I’m back, having gotten myself and my worldly possessions from southern California to northern Virginia. I also have a backlog of items that I’m never going to cover completely tonight, so some issues are going to wait until Monday. So please, check back Monday. There are things I’d love to cover tonight, but I simply lack the time.

Let’s start with Marsha Blackburn (R-TN) and Carolyn Maloney (D-NY) joining up to press Google to do something about the advertising of human trafficking services. Some people are going to have a knee-jerk reaction to this, call it a for-the-children threat to censor. But it’s not. The “child pornography” card gets pulled for all sorts of power grabs, but this isn’t about pictures on the Internet, either of real or made-up people. This is about the actual kidnapping and enslaving of people, including children. That is legitimate cause for action.

And note that Blackburn is would be perfectly happy for Google to do something about it, setting an industry standard, and end the need for government action of any kind. That’s commendable. Because you know what? Industry can act to emulate legislation and do so more effectively than government ever will.

So, how about some cybersecurity?

If we’re going to pass a bill at all, and we probably should given the rise of criminal and anarchist attacks trying to take down all world governments, we need to pass the SECURE IT bills introduced by McCain and co. in the Senate, and by Blackburn and co. in the House. Heightened criminal penalties, lowered barriers to defensive information sharing, and no government power grab. What’s not to like?

Information, not regulation, is the most powerful too in the box for fighting online attacks. Honest people need to be informed of possible attacks by domestic businesses or by foreign entities. SECURE IT tries to help information sharing. That’s what we need.

What we don’t need is to bring DHS in to regulate private industry, which is what Joe Lieberman and Susan Collins want. John McCain, not the staunchest advocate of free markets after his recent Augusta National comments, even sees the glaring problems here when he’s saying “A super-regulator like DHS would impact free-market forces.”

Note an interesting problem here: industries we’re most worried about are already regulated.

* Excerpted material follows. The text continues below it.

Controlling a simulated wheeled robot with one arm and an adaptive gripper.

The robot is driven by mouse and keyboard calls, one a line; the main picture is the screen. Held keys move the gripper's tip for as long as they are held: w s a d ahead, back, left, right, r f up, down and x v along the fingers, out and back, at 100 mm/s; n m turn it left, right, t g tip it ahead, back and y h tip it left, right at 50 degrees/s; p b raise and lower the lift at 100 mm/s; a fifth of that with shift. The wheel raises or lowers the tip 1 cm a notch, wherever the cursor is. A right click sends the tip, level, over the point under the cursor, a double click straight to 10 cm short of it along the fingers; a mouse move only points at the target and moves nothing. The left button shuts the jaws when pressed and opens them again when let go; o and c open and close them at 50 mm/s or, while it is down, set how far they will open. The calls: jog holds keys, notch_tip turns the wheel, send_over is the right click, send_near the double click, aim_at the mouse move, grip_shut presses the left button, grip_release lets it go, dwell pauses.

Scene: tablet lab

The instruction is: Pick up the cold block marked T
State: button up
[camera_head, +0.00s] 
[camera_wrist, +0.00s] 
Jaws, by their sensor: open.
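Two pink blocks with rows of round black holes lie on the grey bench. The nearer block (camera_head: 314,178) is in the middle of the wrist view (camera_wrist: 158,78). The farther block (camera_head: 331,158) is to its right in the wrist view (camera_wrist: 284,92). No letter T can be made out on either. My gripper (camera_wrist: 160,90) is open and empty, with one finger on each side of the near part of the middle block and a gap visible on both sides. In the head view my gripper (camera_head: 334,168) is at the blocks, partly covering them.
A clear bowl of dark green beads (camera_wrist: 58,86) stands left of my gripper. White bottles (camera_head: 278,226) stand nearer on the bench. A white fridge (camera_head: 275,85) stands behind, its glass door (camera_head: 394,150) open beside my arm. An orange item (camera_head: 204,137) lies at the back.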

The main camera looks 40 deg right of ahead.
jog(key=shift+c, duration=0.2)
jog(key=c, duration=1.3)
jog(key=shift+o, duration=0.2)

Utilities, banks, doctors, airports, and others already have government breathing down their necks. If we bring DHS into it, we’re multiplying obligations and creating redundancy. That’s harmful, not helpful. Security requires clarity of design and of purpose. Mistakes come with complexity, and successful attacks are born in mistakes.

Democrat Chris Dodd may want to revive PROTECT IP in the Senate, but as long as the House leadership won’t budge on SOPA, its House counterpart, that’s not happening.

It may be time to Play the Sad Trombone for LightSquared. Losing Sprint had to hurt. A lot.

Tune in Monday for Internet Sales Tax failures, ACU vs Jim DeMint(!), and more that I didn’t cover tonight because I had to go to the grocery store, as I had no food in my new home and wanted to go pick some up before 2am.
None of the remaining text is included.